Part 1: From collector to researcher

FROM COLLECTOR TO RESEARCHER
Written by Bert Plomp

In the past, whenever I could make some money, I was always at the forefront. With just a little pocket money per week, you couldn’t do much. You could buy two Mars bars and then wait until the next Saturday. I gathered some extra money in various ways. I had a paper route, helped shopkeepers with cleaning up and distributing advertisements, and collected rags and old paper. Additionally, I traded and sold stamps at the stamp market. For my stamp collection, I tried, literally and figuratively, to extract stamps from everywhere. I visited offices and shops to obtain used stamps. Every ’trash can day’, I was rummaging through the waste of companies, looking for stamps. Often, I had to tear the stamps off the envelopes first. Once I had gathered a substantial amount, I would soak them off the last piece of envelope. Then I placed the whole pile in a basin of hot water. After soaking overnight, I would lay the soaked stamps out to dry on an old newspaper. Once the stamps were dry, I carefully sorted them and placed them in my stamp albums.

Every Saturday, you could find me at the stamp market. At the Vismarkt in Utrecht. There, I presented my stamp albums to potential buyers for inspection. Not all stamps went into those books. I made a distinction between stamps I deemed worth keeping for myself and stamps for sale. Every year, a new stamp catalogue would appear. In it, you could read how much your stamps were worth. What the prices were for stamped and unstamped stamps. Usually, unstamped stamps fetched more. However, occasionally, you paid considerably more for a stamped specimen. Almost all stamps increased in value each year. That’s why I enjoyed reassessing the value of my possessions time and time again. In the catalogue, my attention was mainly drawn to stamps with the most and highest digits before the decimal point. There were stamps worth a few thousand guilders. Unfortunately, those didn’t feature in my collection. The value of my stamps ranged from five cents to a guilder. Only a small number of stamps were worth more than a guilder. If I had made good deals on market days, the result was just enough to buy a large bag of fries with mayonnaise and a bottle of cola. I always did that. That way, I could exchange the entire day’s proceeds at a nearby cafeteria on the Oudegracht.

On Thursdays, it was usually ’trash can day’ in my neighbourhood. On that day, the municipal sanitation service would come thundering through the streets to empty the garbage cans parked on the sidewalk with a lot of noise. This usually happened after noon. Around the time I came home from school to have lunch. From the H.C. Andersen School on Adriaen van Ostade Lane, I always walked home via Israel Lane and Breitner Lane. Via Prinse Bridge, I finally crossed the river Kromme Rijn to Napoleon Plantsoen. The people who lived between my school and Prinse Bridge belonged to the affluent bourgeoisie. People from the better-paid class. They were directors, professors, doctors, and other persons of distinction.

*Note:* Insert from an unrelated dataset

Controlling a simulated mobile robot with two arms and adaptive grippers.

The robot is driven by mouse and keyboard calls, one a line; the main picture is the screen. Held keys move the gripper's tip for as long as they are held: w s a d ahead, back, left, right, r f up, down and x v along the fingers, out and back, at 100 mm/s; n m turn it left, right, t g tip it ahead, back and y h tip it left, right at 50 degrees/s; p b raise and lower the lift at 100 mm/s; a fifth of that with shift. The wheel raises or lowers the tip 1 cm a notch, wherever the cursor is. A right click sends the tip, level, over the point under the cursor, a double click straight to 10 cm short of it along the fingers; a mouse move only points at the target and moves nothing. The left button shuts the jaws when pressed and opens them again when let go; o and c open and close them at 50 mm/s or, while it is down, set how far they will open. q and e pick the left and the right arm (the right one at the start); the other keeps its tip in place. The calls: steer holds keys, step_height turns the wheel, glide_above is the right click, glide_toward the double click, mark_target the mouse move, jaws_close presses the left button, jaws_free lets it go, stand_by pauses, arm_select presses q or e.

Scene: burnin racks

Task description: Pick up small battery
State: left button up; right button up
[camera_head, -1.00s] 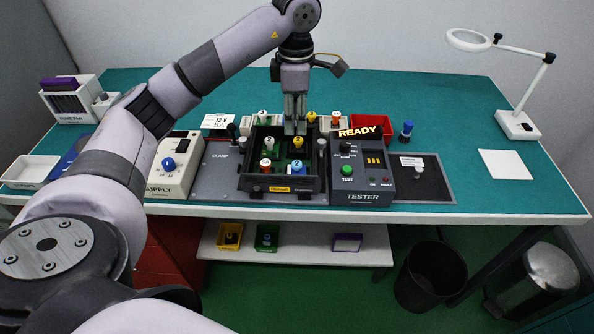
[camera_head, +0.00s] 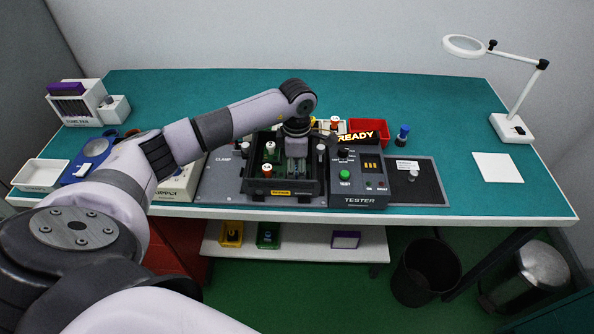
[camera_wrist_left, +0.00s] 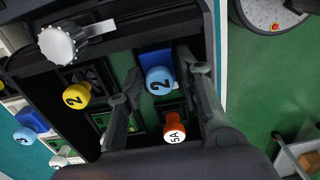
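A dark open tray (camera_head: 254,186) in the middle of the bench holds several upright capped pieces. My left gripper (camera_head: 296,168) is lowered into its front right part in the head view. In the left wrist view the gripper (camera_wrist_left: 168,76) is open. Between its fingers is a blue-capped piece marked 2 (camera_wrist_left: 158,81); contact is not visible. An orange piece marked 5A (camera_wrist_left: 174,132) sits close by, and a yellow-capped piece marked 2 (camera_wrist_left: 76,95) is to the left. No label shows which piece is the small battery. My right gripper is not in view.
A tester (camera_head: 360,199) with a lit READY sign stands right of the tray. A red bin (camera_head: 370,127) and a blue-capped piece (camera_head: 402,134) are behind it. A silver clamp knob (camera_wrist_left: 58,46) is on the tray's edge. The bench's right side is mostly clear.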

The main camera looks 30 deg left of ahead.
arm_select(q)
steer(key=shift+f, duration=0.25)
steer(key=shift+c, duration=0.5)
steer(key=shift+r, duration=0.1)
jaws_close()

Unlike in my street, the trash cans of those residents often contained valuable discarded items. To get hold of them, it was important to scour all the bins like lightning. Preferably first. At least before the sanitation workers could strike. Fortunately, they didn’t suddenly appear in front of you. You could detect their impending arrival from a great distance by the deafening rattling of garbage cans.

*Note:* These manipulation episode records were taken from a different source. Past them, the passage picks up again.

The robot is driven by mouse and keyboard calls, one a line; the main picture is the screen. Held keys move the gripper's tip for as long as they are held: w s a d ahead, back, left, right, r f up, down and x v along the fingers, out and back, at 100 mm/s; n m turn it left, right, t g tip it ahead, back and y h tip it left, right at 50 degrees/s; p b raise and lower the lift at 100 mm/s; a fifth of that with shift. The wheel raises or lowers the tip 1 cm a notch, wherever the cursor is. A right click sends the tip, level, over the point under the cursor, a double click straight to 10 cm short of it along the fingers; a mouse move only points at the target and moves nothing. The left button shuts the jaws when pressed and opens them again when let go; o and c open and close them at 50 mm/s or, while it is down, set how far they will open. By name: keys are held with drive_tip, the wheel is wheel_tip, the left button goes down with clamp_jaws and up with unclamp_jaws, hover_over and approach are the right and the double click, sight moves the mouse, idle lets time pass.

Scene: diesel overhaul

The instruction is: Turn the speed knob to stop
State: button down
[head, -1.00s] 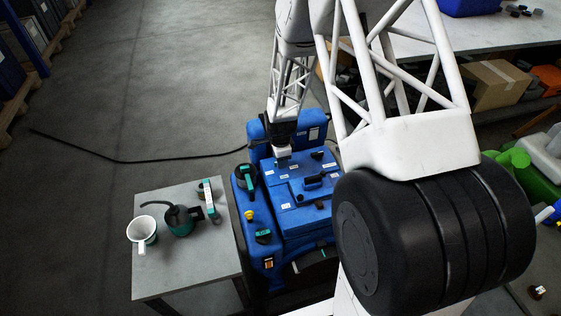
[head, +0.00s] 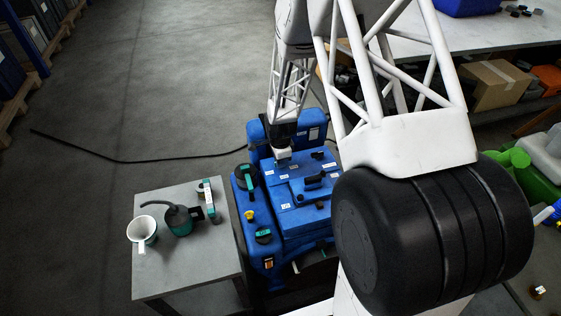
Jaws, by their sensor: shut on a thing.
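The blue diesel machine (head: 312,222) stands in the middle of the head view, with labelled controls and dark handles on its top. My gripper (head: 283,158) points down at the back left of its top panel. It is shut on a small part there, which I take to be the speed knob. The fingers and the wrist hide that knob, so its pointer and setting cannot be read.
A grey side table (head: 180,260) left of the machine holds a white mug (head: 141,229), a dark green oil can (head: 177,221) and a small green-and-white tool (head: 207,196). A black cable (head: 130,161) lies on the floor behind. My large arm joint covers the right.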

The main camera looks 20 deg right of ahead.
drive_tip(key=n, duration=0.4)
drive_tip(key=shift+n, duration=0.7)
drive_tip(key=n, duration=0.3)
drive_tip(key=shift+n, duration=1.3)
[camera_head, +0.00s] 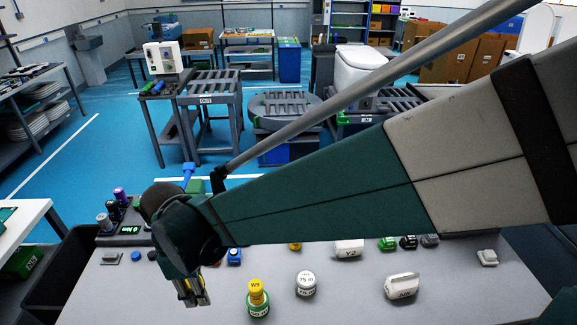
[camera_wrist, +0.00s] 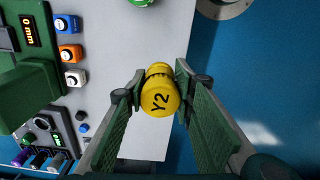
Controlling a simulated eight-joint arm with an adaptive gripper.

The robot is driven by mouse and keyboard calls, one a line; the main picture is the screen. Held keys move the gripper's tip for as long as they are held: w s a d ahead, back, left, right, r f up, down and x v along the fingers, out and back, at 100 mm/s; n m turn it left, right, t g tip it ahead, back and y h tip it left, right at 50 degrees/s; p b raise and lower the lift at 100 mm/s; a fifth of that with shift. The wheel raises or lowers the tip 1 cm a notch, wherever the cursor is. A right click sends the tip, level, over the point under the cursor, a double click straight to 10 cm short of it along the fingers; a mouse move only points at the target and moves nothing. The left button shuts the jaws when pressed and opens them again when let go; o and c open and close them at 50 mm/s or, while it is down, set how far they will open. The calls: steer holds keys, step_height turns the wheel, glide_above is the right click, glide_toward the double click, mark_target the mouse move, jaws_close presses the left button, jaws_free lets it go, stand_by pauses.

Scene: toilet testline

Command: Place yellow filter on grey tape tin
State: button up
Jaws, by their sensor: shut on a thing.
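My gripper (camera_wrist: 160,86) is shut on the yellow filter (camera_wrist: 160,97), a short cylinder marked Y2, held between the two green fingers in the wrist view. In the head view my gripper (camera_head: 188,292) hangs at the left part of the grey table, with the filter not clearly distinguishable there. A round tin with a pale grey-white top marked 75 m (camera_head: 306,280) stands upright on the table to the right of my gripper. It looks like the grey tape tin. Its top appears bare.
A yellow piece marked W5 (camera_head: 257,288) sits on a green tin (camera_head: 257,307) between my gripper and the pale tin. Small coloured button boxes (camera_wrist: 70,53) line one side in the wrist view. My arm hides part of the table's back.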

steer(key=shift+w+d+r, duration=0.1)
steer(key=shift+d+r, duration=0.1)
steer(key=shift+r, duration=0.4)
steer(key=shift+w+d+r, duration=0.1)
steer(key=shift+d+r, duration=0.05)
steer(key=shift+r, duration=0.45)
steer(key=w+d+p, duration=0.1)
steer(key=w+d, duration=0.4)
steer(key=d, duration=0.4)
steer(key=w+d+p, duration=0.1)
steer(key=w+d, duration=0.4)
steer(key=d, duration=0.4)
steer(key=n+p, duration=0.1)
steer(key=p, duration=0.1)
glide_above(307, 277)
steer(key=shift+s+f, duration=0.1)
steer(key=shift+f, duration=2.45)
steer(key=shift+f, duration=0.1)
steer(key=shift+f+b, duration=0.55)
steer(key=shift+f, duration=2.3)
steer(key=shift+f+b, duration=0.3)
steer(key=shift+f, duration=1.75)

I found all sorts of valuables on such hunts. Like still-usable toys, old books, and records. Not to mention the coveted envelopes with stamps. Once, I found a bundle of interesting magazines. Magazines full of images of naked, blonde, athletically built ladies of Germanic origin. I found this fascinating collection in the garbage can of a professor of ‘Topographical, Human Anatomy’. Not just any affluent person. That professor was engaged in the science that focuses on the shape, position, size, and proportion of the various structures of the healthy human body. Those magazines indeed contained many of those structures, positions, and forms of healthy women, I could ascertain with my own eyes. The fact that you could also earn a good living with such a study appealed to my imagination. After I had perused those booklets page by page, I envied the professor so much that I no longer thought about becoming an engineer. Since that day, I only dreamed of a future at the university. A future as a scientific researcher in the field of topographical, human anatomy. With a specialization in the female body. I never really understood why the professor had discarded such a beautiful collection as old junk. Had he perhaps, with government subsidy, managed to conquer new, healthy structures? Perhaps even three-dimensional ones?